Benazir’s role model was none other than Margaret Thatcher, and her government pushed through the policies advocated by the IMF-WB combine, including privatisation of state assets. She attempted to gag the press and manipulate the judiciary, appointing judges on the basis of their loyalty to herself. She presided over the murder of her brother Murtaza, who had advocated the PPP’s old radical manifesto and berated Zardari as a money-grubbing interloper. She removed her mother, Nusrat, from the chairmanship of the PPP for merely suggesting that Murtaza be made the chief minister of the province of Sindh. “I had no idea I nourished a viper in my breast,” said Nusrat of Benazir following her removal.
By the time that her second administration was dismissed from office, Benazir had come to be called ‘the diva of corruption’ and ‘a gangster in bangles’. By this time, the former cricketer Imran Khan, Benazir’s contemporary at Oxford, had become one of her strongest critics. Soon after the Bhutto government fell, he told a rally: “The bowler has taken the first wicket, and you know whose wicket that was – Asif Ali Zardari, who holds the world championship for corruption.

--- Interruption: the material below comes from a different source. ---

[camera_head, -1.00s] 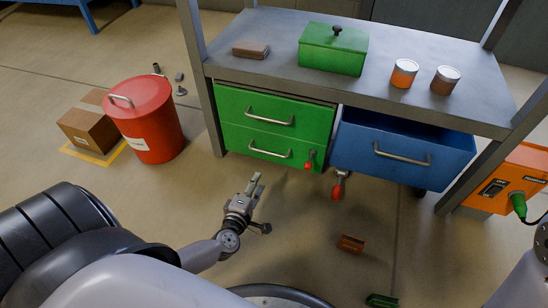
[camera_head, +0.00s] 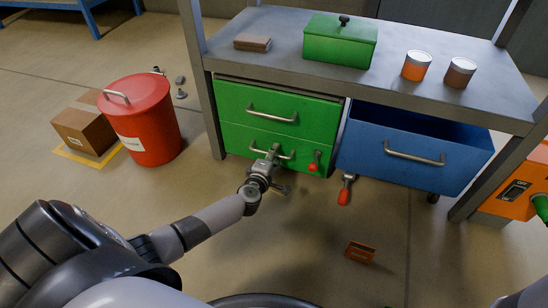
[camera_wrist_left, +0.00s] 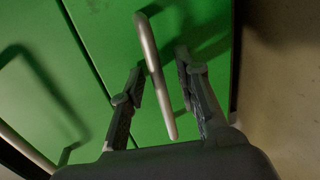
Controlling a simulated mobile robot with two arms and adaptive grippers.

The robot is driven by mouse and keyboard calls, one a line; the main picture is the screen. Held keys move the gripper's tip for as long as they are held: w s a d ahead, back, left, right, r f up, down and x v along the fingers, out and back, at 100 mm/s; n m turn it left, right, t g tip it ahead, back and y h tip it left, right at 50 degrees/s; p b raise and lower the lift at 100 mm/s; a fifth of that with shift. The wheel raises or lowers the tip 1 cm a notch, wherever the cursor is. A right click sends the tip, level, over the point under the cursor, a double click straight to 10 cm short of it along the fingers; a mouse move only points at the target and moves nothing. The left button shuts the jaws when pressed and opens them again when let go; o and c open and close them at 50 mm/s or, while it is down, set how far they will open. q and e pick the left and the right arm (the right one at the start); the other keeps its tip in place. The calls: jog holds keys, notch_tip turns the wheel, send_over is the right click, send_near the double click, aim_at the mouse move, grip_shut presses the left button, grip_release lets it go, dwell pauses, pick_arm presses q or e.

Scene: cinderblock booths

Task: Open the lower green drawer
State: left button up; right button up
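The lower green drawer (camera_head: 235,143) is shut, beneath the upper green drawer (camera_head: 233,104), which is also shut. Its bar handle (camera_head: 288,156) is partly covered by my left gripper (camera_head: 272,155) in the head view. In the left wrist view the handle (camera_wrist_left: 153,62) runs between the two open fingers of my left gripper (camera_wrist_left: 160,75). A gap shows on both sides of the bar, so the fingers are not closed on it. My right gripper is in neither view.
A blue drawer (camera_head: 362,160) stands open on the right. Red-handled tools (camera_head: 344,194) hang beside the green drawers. A red bin (camera_head: 152,132) and a cardboard box (camera_head: 82,133) stand left.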

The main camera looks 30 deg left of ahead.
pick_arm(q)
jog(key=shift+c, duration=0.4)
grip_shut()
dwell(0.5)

“And the second wicket to fall was that of Benazir Bhutto, the world champion in telling lies, who has a shawl on her head, prayer beads in her hands, and thieving in her heart.”
When cheers subsided, he added: “Now, if you will let me be the bowler, and you take the catches, we can bowl them all out and rid Pakistan of this political mafia.” (‘Diva of courage and corruption’ by Richard Pendelbury, Daily Mail, 28 December 2007)

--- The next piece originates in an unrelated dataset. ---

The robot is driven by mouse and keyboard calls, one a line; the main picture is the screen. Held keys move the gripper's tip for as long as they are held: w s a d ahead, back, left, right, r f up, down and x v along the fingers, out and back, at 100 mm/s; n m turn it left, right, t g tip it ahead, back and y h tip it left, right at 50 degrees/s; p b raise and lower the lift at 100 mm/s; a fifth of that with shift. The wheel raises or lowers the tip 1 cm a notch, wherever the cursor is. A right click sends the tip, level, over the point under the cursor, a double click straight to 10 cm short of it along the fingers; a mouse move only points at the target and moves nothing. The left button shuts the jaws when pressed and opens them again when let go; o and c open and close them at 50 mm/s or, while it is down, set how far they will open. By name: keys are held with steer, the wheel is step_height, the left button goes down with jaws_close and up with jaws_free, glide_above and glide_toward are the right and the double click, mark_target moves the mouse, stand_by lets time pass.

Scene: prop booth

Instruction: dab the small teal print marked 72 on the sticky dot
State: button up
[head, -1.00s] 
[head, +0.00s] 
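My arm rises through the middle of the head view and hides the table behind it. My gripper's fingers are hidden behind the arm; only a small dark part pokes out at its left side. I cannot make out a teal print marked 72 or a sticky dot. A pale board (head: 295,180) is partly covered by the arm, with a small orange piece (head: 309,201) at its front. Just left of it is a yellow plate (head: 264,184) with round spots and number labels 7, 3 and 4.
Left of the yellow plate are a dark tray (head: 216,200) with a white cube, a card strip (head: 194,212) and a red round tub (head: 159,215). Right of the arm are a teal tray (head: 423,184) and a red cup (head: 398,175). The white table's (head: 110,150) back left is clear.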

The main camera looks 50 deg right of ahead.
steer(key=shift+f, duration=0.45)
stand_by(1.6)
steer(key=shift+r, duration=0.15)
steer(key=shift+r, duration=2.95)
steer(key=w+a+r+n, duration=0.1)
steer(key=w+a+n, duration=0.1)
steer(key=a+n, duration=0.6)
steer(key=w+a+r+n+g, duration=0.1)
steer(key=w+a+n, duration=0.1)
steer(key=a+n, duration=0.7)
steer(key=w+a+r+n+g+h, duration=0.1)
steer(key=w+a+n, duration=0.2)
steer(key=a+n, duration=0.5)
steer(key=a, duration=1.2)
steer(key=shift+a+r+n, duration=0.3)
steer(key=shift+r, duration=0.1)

In view of the above, it is hard to believe that there are progressives who grieve over the death of “our princess who promised to emancipate the poor” . Ms Bhutto, like anyone else, must be judged by her conduct, not her promises. She had plenty of opportunity during two terms as prime minister to live up to her promises, but she failed most miserably.
This time round, she had been allowed into Pakistan to legitimise a thinly-disguised military dictatorship carrying out in a most menial way the agenda of the most reactionary section of the US ruling class, to wit, the neo-conservatives.
The aftermath
Bhutto’s death has driven a coach and horses through US plans in Pakistan; it must now try either to openly throw its weight behind Musharraf or come to an understanding with Nawaz Sharif.

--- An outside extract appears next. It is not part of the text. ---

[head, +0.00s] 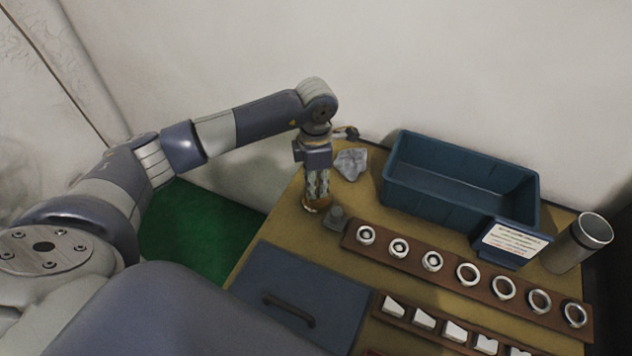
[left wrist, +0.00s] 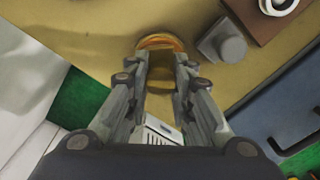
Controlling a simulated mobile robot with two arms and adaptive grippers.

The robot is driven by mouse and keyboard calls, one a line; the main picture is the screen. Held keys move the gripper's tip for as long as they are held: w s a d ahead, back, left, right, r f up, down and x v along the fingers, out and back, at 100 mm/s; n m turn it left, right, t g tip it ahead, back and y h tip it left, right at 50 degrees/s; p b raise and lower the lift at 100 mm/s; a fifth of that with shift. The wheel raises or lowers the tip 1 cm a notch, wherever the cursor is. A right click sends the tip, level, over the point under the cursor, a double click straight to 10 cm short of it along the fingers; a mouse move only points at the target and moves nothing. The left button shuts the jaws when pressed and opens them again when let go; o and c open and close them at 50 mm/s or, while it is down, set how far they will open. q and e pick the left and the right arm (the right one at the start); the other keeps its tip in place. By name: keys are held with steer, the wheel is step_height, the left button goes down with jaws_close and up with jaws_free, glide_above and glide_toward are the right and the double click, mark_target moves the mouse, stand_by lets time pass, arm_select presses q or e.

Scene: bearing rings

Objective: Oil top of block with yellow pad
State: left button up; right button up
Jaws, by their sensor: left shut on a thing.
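My left gripper (head: 316,198) points down over the left part of the yellowish table. It is shut on a round yellow-orange pad (left wrist: 160,41), which shows just past the fingertips in the left wrist view. In the head view only an amber edge of the pad shows at the fingertips, low over the table; I cannot tell whether it touches. A small grey block (head: 337,217) stands just right of the gripper, apart from it, and also shows in the left wrist view (left wrist: 224,44). My right gripper is not in view.
A brown rack (head: 384,255) holds several metal rings. A second rack with white pieces (head: 454,332) lies in front. A blue bin (head: 398,194), a crumpled grey rag (head: 351,164), a metal cylinder (head: 575,248) and a blue panel with handle (head: 300,285) stand around.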

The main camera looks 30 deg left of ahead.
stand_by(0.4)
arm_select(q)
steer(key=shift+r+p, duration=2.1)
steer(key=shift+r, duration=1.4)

The first course is fraught with peril, for it is bound to make the opponents of the Musharraf regime more determined than ever to overthrow it. As a consequence, the regime would be obliged to concentrate its efforts in dealing with such opponents instead of aiding the US ‘war on terror’.
An understanding with Nawaz Sharif, though not impossible, would be difficult to achieve, since he has been openly campaigning against Pakistani ties with the West, demanding that Musharraf step down, and insisting that he will not serve as a prime minister under Musharraf.
Meanwhile, the elections due to have been held on 8 January have been postponed until 18 February. Both the Pakistan People’s Party (PPP) and Pakistan Muslim League (Nawaz) (PML(N)) are contesting. as the latter was unable to persuade the former to boycott them.
The PPP, having had the opportunity to elect someone of substance, such as Aitzaz Ahsan, the defender of C J Chaudhary and the leader of the lawyer’s struggle for judicial independence, has opted for a dynastic solution by anointing ‘Mr 10 Percent’, the widower of Ms Bhutto, and their son Bilawal as co-chairpersons. The father will act as the regent while the 19-year old Bilawal completes his studies at Oxford.
Thus Ms Bhutto, chairperson of the PPP for life, has been succeeded, allegedly in accordance with her wishes, by the son, who will presumably also don the mantle of PPP chairperson for life. The chance to evolve a non-dynastic and less feudal political party and politics has been jettisoned.
It is unlikely that any party will win the forthcoming elections outright. Should the PPP and the PML(N) emerge as the two largest parties in the next parliament, and should they refuse to serve under Musharraf, the scene could be set for a fearful confrontation, which these two political parties could only hope to win by cooperating with each other and by appealing to the masses of Pakistan on a platform of opposition to Pakistan’s participation in the US’s dirty ‘war on terror’, combined with a set of policies designed to bring at least a modicum of relief to the overwhelming majority of the 140 million Pakistanis living in abject poverty and toiling in back-breaking work.
One thing is for certain: the Pakistani masses can no longer be mobilised to line up behind the US’s predatory wars in Iraq and Afghanistan, especially in Afghanistan.
In the 1980s, US backing for the Afghan fundamentalists fighting against a Soviet-backed regime in Kabul and against the Soviet forces managed to mask the contradiction between US imperialism and the Pakistani masses. However, since 11 September 2001 and the US-led predatory war against, and occupation of, Afghanistan, these contradictions have come to the surface and become intensified.
While no less fundamentalist and medievalist in their outlook and world view, their objective situation has transformed the Taliban and other mujahideen groups from being the tools of imperialism, which they were in the 1980s, into the instruments of resistance against imperialist war and occupation. As such, they deserve the support of progressive humanity.
The Pakistani masses sympathise with the Afghan resistance. The brutality of US imperialism in Afghanistan and of the Pakistani army in the frontier areas is increasingly serving to enlist the people of that region to become active supporters of the Afghan resistance. Should the US forces cross into Pakistan to crush such activity, they would merely be lifting the proverbial rock to drop it on their own feet. Such a foolish step on their part would serve to fan the flames of a much wider conflagration, from which US imperialism would be bound to emerge much weakened.
The fast-unfolding events in that part of the world promise to be very interesting indeed.